Renegotiation is making a new handshake while in the middle of a SSL/TLS connection. This is described in the standard, albeit not in very clear terms, especially when it comes to defining what guarantees renegotiation offer.
Renegotiation is very common when used with client certificates, especially with IIS. Things go like this:
- Server receives a connection request on port 443; it begins a handshake. The server does not ask for a client certificate.
- Once the handshake is completed, the client sends the actual target URL as a HTTP request in the SSL tunnel. Up to that point, the server did not know which page was targeted; he only knew, at best, the intended server name (through the Server Name Indication). Now that the server knows which page is targeted, he knows which "site" (i.e. part of the server, in IIS terminology) is to be used.
- If the specific site requires or at least demands certificate-based client authentication, the server triggers a new handshake, this time with a
CertificateRequest
message.
The security issue here is a question of layers. Handshake messages appear "under the cover" as administrative out-of-band administrative interactions, around the main "application data" traffic, which is just HTTP. Once the new handshake has been performed, any subsequently sent application data is covered by the authentication umbrella of SSL. However, what of the application data which was sent before the second handshake, in particular the initial HTTP request which decided the server to perform a second handshake, or, crucially, other HTTP requests pipelined after it (but before the new handshake) ?
It so happens that Web servers tended to just assume that whatever authentication was just performed in the second handshake could be "transported" to previous data, retroactively. It so happens that it is not true. That's never clearly said in the SSL/TLS standard, but such authentication only acts in a forward way: no time travel.
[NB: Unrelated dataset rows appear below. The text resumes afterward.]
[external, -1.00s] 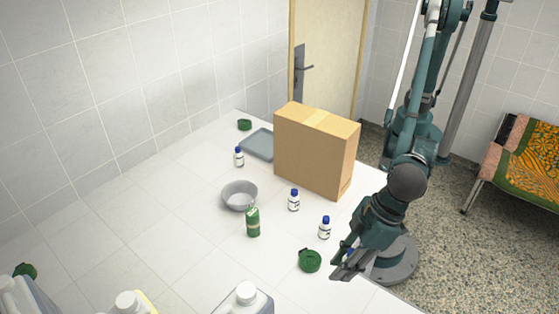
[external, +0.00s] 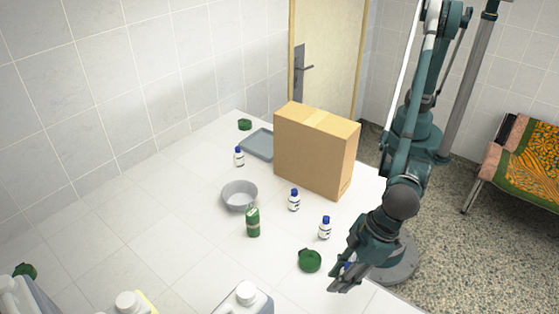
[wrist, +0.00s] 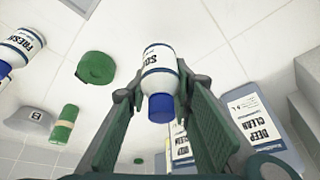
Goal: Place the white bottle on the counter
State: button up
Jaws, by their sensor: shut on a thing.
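My gripper (wrist: 160,90) is shut on a white bottle (wrist: 158,60) with a blue cap and dark lettering, with one finger at each side. In the wrist view the cap points toward the palm. In the external view my gripper (external: 340,283) is low at the counter's (external: 190,240) right edge and mostly hides the held bottle; only a bit of blue shows. I cannot tell whether the bottle touches the counter. Similar white bottles with blue caps stand on the counter: one near the gripper (external: 325,228), one by the box (external: 293,200), one farther back (external: 238,157).
A green tape-like roll (external: 309,260) lies just left of my gripper. A green can (external: 252,222), grey bowl (external: 240,195), cardboard box (external: 315,150) and grey tray (external: 257,144) are farther back. Large jugs (external: 245,300) line the front. The counter's left middle is clear.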

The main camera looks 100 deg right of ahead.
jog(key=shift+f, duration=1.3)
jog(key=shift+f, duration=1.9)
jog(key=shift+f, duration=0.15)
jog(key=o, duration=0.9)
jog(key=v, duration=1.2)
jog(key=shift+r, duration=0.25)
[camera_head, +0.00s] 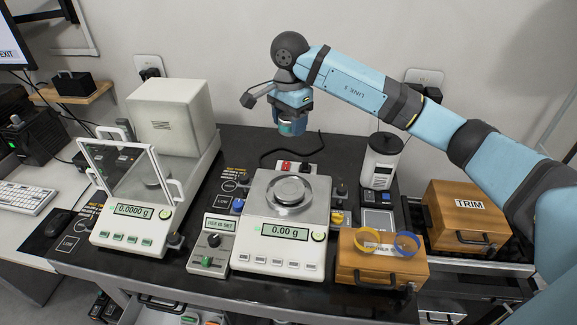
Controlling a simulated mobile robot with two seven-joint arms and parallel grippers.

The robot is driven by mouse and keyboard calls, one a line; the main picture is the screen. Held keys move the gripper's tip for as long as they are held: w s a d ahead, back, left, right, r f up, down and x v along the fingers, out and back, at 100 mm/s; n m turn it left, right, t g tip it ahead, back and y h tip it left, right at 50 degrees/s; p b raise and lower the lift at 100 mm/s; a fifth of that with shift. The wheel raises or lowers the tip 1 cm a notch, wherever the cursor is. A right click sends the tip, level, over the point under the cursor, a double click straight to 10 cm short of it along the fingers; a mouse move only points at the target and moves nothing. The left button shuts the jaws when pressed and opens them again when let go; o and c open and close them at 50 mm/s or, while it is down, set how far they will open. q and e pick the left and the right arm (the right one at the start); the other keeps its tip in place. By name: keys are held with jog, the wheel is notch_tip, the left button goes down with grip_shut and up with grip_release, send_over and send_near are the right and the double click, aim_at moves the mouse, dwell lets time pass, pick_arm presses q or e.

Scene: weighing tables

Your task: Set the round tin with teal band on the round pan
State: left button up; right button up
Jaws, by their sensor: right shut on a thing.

The important word in the previous paragraph is "subsequently". This allowed an actual attack (see this page for pointers to extensive explanations).
A crucial point for the practical attack is that the second handshake messages are indistinguishable from the handshake messages for a new connection (i.e. a "first handshake"). RFC 5746 describes the patch, which has been implemented in major browsers and servers (which we assume to be up-to-date with security fixes; otherwise, you are in big trouble anyway). This is also what OpenSSL reports as "Secure Renegotiation". Note that the RFC candidly says that:
While this extension mitigates the man-in-the-middle attack described in the overview, it does not resolve all possible problems an application may face if it is unaware of renegotiation.
In other terms, this is a patch to fix a demonstrated issue, but it does not claim to cover all grounds. What renegotiation really offers is still not clearly defined anywhere. If your clients and server support "Secure Renegotiation" then things are fine for now (it prevents all currently known attacks). The whole concept of renegotiation and interleaved handshakes is still sorely in need of a more formal analysis.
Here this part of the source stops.